> EXERCISE DIRECTIONS
Quote, without change, all of the lines that follow.

> SUPPLIED DATA
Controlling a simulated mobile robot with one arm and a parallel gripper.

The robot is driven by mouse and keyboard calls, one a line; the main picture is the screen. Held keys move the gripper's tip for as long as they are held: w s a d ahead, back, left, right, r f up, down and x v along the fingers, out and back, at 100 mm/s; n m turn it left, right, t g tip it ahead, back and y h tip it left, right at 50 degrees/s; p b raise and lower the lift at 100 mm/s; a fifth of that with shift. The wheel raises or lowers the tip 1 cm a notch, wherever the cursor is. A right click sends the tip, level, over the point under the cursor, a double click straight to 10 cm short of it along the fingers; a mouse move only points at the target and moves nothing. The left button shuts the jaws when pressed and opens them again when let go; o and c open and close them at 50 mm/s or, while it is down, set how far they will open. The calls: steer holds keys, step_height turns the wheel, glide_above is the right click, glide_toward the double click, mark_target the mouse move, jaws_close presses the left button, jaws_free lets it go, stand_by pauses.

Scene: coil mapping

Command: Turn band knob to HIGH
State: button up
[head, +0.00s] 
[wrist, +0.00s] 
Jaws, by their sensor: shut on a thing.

> WRITTEN REPLY
Controlling a simulated mobile robot with one arm and a parallel gripper.

The robot is driven by mouse and keyboard calls, one a line; the main picture is the screen. Held keys move the gripper's tip for as long as they are held: w s a d ahead, back, left, right, r f up, down and x v along the fingers, out and back, at 100 mm/s; n m turn it left, right, t g tip it ahead, back and y h tip it left, right at 50 degrees/s; p b raise and lower the lift at 100 mm/s; a fifth of that with shift. The wheel raises or lowers the tip 1 cm a notch, wherever the cursor is. A right click sends the tip, level, over the point under the cursor, a double click straight to 10 cm short of it along the fingers; a mouse move only points at the target and moves nothing. The left button shuts the jaws when pressed and opens them again when let go; o and c open and close them at 50 mm/s or, while it is down, set how far they will open. The calls: steer holds keys, step_height turns the wheel, glide_above is the right click, glide_toward the double click, mark_target the mouse move, jaws_close presses the left button, jaws_free lets it go, stand_by pauses.

Scene: coil mapping

Command: Turn band knob to HIGH
State: button up
[head, +0.00s] 
[wrist, +0.00s] 
Jaws, by their sensor: shut on a thing.

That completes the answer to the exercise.